RECORDS PROVIDED:
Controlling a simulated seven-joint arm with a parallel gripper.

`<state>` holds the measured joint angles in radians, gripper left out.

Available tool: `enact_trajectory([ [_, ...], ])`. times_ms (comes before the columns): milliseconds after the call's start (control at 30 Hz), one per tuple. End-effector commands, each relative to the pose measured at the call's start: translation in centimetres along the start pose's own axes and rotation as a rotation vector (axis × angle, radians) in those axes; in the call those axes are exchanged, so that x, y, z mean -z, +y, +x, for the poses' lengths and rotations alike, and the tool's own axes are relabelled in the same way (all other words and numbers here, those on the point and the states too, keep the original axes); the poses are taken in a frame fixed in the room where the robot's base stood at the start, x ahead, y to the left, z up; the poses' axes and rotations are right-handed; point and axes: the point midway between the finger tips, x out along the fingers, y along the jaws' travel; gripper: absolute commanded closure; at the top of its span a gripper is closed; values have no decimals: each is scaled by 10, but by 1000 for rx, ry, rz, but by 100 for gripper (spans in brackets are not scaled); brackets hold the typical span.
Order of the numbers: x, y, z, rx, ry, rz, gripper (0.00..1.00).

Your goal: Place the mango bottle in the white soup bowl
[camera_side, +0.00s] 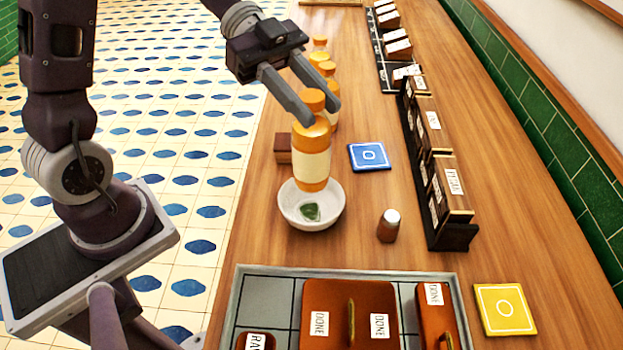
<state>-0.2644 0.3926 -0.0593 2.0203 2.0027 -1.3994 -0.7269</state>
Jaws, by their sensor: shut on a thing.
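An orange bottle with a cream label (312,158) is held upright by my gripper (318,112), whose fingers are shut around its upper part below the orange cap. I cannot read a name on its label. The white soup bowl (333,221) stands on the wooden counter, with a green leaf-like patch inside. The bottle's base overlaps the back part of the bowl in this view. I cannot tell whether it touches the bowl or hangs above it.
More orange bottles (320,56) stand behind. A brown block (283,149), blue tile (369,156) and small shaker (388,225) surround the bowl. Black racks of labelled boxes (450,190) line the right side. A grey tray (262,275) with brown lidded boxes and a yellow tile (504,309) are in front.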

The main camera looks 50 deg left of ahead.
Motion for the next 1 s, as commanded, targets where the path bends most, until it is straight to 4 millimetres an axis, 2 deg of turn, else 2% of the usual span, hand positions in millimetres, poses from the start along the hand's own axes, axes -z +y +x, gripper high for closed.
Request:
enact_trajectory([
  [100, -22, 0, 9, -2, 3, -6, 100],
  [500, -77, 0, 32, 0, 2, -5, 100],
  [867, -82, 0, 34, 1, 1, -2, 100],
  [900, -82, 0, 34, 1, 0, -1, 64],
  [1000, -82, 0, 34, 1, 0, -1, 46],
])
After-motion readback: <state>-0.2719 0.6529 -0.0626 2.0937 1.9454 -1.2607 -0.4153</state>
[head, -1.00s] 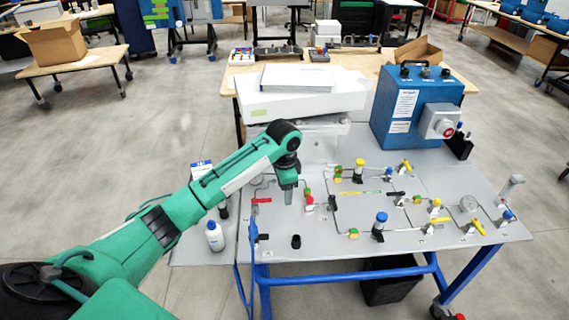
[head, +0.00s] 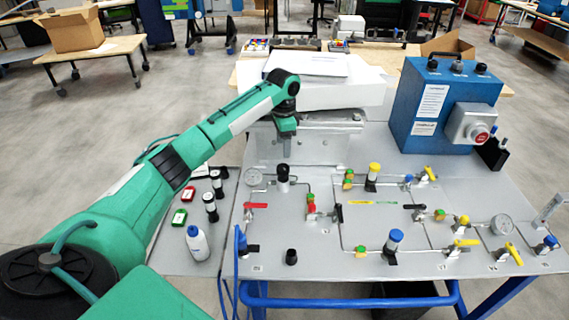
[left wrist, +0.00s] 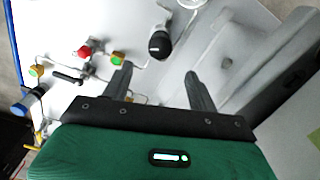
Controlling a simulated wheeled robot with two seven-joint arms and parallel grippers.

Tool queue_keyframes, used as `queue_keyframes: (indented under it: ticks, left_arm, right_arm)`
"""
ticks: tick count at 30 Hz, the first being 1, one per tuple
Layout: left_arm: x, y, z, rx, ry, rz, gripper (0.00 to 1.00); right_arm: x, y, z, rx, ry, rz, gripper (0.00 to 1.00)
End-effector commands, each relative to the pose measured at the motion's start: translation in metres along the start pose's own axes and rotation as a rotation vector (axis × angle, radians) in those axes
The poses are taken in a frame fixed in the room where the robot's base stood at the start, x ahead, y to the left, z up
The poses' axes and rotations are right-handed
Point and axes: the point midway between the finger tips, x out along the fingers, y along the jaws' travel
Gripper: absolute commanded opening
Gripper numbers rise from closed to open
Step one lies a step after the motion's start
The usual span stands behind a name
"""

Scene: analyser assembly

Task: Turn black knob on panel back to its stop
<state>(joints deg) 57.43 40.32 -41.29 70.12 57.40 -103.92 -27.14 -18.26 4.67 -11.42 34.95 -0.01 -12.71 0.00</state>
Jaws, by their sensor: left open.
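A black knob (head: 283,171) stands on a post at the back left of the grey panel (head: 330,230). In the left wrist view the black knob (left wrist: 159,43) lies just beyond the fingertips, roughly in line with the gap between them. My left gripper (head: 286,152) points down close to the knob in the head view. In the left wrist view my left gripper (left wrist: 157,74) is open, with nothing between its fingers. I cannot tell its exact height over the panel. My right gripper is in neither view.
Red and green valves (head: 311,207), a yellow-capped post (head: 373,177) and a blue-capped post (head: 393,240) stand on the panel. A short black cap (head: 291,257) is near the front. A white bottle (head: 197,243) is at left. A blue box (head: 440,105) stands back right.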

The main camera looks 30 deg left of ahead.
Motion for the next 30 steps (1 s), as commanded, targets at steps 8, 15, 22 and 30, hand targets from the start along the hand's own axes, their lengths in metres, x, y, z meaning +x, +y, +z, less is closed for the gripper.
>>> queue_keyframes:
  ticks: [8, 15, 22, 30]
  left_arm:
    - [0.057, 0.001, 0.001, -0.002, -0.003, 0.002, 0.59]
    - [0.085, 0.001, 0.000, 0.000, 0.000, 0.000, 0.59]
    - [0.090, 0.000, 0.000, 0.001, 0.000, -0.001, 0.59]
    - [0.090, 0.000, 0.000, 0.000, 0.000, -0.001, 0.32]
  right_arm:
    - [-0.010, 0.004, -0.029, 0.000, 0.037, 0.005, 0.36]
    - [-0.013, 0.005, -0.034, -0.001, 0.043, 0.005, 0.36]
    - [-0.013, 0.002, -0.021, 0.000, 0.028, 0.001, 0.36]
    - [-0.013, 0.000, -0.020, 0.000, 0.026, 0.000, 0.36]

---

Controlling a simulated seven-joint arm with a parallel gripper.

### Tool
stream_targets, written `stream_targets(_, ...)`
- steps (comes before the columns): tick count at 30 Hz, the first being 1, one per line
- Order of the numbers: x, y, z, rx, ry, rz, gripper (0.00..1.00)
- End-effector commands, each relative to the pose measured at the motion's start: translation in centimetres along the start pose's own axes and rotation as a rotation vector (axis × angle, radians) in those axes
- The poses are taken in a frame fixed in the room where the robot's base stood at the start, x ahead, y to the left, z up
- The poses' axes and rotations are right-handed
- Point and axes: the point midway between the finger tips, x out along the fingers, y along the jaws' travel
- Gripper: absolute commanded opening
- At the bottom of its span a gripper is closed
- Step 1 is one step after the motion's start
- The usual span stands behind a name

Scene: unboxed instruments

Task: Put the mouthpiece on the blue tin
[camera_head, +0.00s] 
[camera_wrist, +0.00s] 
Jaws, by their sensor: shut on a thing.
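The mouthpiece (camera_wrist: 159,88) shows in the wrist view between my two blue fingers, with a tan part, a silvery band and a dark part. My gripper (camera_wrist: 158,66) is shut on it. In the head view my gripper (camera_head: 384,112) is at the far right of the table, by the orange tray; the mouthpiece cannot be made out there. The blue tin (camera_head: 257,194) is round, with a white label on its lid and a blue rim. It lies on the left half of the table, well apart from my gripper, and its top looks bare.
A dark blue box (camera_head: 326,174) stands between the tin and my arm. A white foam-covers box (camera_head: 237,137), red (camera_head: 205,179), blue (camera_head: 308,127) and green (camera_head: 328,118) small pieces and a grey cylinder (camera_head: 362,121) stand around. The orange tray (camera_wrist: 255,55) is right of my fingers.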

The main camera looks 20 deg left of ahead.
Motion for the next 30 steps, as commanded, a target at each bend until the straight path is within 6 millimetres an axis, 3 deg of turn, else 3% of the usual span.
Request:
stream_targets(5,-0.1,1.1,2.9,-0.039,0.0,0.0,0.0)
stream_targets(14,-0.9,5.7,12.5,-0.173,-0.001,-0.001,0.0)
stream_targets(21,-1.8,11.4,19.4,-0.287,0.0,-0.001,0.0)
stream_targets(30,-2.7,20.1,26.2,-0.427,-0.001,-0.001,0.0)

SHORT TASK: Everything from the line that contains "Tool queue_keyframes, used" through the line that contains "Task: Turn black" is to be transcribed exactly, and nothing outside that range.

THE ANSWER:
Tool queue_keyframes, used as `queue_keyframes: (indented under it: ticks, left_arm, right_arm)`
"""
ticks: tick count at 30 Hz, the first being 1, one per tuple
Layout: left_arm: x, y, z, rx, ry, rz, gripper (0.00 to 1.00); right_arm: x, y, z, rx, ry, rz, gripper (0.00 to 1.00)
End-effector commands, each relative to the pose measured at the motion's start: translation in metres along the start pose's own axes and rotation as a rotation vector (axis × angle, radians) in those axes
The poses are taken in a frame fixed in the room where the robot's base stood at the start, x ahead, y to the left, z up
The poses' axes and rotations are right-handed
Point and axes: the point midway between the finger tips, x out along the fingers, y along the jaws' travel
Gripper: absolute commanded opening
Gripper numbers rise from closed to open
Step one lies a step after the motion's start
The usual span stands behind a name
"""

Scene: analyser assembly

Task: Turn black knob on panel back to its stop

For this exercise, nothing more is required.